#### WORK TO BE COMPLETED:
Take the lines from the one with "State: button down" to the end of the listing, both ends included, and quote them exactly, leaving pictures out.

#### COLLECTED MATERIAL:
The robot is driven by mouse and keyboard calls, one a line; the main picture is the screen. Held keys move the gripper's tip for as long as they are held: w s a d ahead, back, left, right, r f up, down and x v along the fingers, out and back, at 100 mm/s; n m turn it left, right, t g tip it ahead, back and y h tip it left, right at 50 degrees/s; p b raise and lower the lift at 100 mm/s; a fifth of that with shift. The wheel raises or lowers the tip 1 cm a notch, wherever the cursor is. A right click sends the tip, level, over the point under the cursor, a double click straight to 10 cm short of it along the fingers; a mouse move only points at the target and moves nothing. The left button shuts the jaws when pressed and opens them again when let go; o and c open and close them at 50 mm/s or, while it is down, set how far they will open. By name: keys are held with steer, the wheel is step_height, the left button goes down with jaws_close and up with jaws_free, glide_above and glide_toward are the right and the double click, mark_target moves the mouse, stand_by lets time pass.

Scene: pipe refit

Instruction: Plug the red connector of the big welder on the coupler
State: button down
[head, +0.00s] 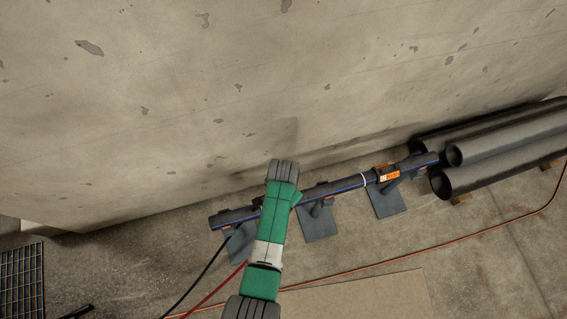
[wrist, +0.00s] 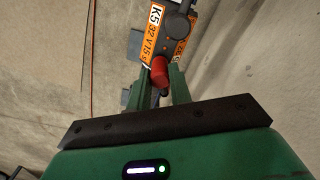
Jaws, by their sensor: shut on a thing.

#### RESPONSE BELOW:
State: button down
[head, +0.00s] 
[wrist, +0.00s] 
Jaws, by their sensor: shut on a thing.

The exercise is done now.